Furthermore, the targeted initiative for older workers will receive an additional $60 million over three years to enable more older workers aged 55 to 64 to get skills upgrading and work experience to help them make the transition to new jobs.
The program's reach has been expanded so that communities with a population fewer than 250,000 are now eligible for funding. With this change, an additional 250 communities could be included in the program, depending on provincial and territorial participation.
This government does not want to see any category of workers shut out of the labour market indefinitely or consigned to obsolescence. That is why we are making huge investments in training and retraining workers of all ages, because we cannot spare any of them. We will need them all in the years to come. We will need their skills, experience, energy and creativity to meet the challenges to come.
Our government is focused on what matters to Canadians, finding solutions to help long-tenured workers who have worked hard and paid into the system for years but are having trouble finding employment through no fault of their own, extending benefits to self-employed Canadians and getting Canadians back to work through historic investments in infrastructure and skills training.

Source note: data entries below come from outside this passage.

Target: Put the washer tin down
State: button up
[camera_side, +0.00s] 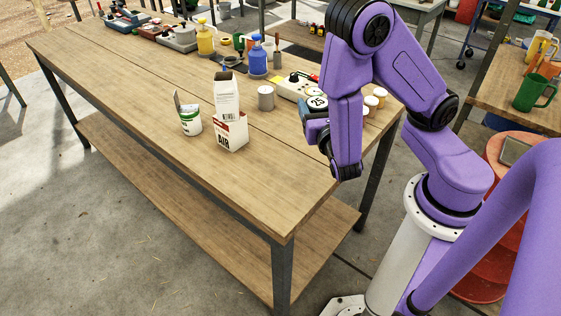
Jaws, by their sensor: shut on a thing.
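A small round thing with a dark face and pale figures on it, which I take to be the washer tin (317,103), is at the jaws of my gripper (316,118), near the right end of the wooden workbench (235,175). My gripper is shut on it. My purple wrist and forearm hide most of the fingers and part of the tin. I cannot tell whether the tin touches the bench top.
A grey can (266,98), a milk-type carton (229,125) and a white-green can (190,121) stand left of my gripper. Behind are a cream switch box (292,87), a blue bottle (258,60) and small jars (376,98). The front right bench top is clear.

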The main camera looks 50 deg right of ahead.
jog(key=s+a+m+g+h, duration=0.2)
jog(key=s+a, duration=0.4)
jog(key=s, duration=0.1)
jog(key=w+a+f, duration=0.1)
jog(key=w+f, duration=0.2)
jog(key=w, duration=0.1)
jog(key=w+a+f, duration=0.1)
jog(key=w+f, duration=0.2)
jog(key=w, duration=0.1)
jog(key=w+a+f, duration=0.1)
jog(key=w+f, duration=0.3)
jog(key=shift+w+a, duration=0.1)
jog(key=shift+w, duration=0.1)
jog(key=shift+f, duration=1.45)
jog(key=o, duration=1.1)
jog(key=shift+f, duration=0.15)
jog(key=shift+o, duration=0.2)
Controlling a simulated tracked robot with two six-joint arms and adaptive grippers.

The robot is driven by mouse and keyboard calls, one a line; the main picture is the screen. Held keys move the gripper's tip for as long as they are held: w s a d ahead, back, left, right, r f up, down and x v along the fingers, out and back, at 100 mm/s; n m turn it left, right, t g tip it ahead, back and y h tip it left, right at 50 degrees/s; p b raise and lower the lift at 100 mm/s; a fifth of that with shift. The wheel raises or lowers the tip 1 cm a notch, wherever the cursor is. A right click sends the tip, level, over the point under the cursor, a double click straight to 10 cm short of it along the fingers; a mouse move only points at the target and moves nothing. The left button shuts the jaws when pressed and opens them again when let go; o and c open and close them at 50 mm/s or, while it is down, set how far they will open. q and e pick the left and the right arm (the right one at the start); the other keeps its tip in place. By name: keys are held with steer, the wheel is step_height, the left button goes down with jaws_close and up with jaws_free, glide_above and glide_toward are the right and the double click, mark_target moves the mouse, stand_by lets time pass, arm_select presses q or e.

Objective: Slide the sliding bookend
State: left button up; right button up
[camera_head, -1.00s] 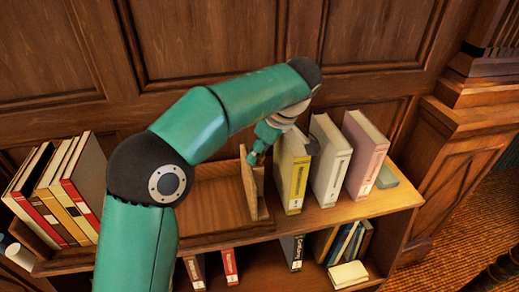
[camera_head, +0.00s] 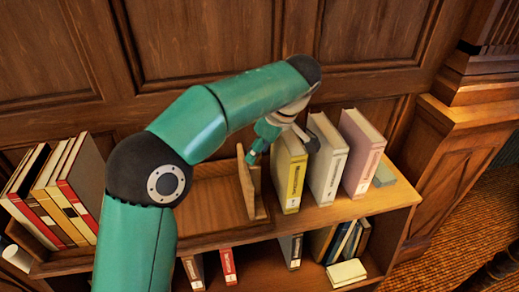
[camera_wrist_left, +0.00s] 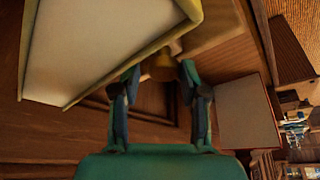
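The sliding bookend (camera_head: 247,186) is an upright wooden panel on the top shelf, at the right end of a wooden tray, left of the yellow book (camera_head: 290,180). My left gripper (camera_head: 282,150) is beside the bookend's top and over the yellow book. One teal fingertip is close to the bookend's upper edge; contact is unclear. In the left wrist view the two fingers (camera_wrist_left: 159,73) are spread apart, with a small brass-coloured shape beyond them. The yellow book's pages (camera_wrist_left: 100,45) fill the upper left there. My right gripper is not in view.
A white book (camera_head: 327,165) and a pink book (camera_head: 362,155) stand right of the yellow one. Several red-and-white books (camera_head: 75,190) lean at the left. The tray floor (camera_head: 215,200) left of the bookend is bare. The panelled wall (camera_head: 200,45) is close behind.

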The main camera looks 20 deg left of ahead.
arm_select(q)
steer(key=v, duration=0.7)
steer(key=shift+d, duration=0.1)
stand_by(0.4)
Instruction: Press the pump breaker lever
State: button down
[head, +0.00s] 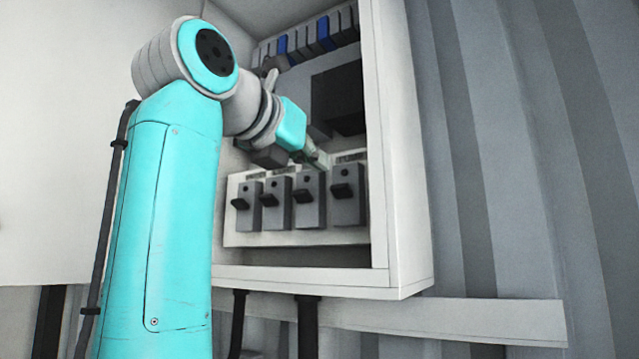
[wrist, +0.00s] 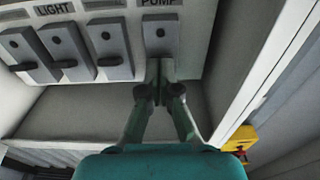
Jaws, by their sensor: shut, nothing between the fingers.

It is clear from these and other measures introduced in Canada's economic action plan that our government is stepping up to the plate to provide real results for all Canadians. That is why I would like members of this House to support a bill that would say to proven workers that we stand behind them, that we will help them get through this recession, that there are better times ahead and that we want them to be part of that.
I ask members to support Bill C-50 and to support Canadians who want to get back to work.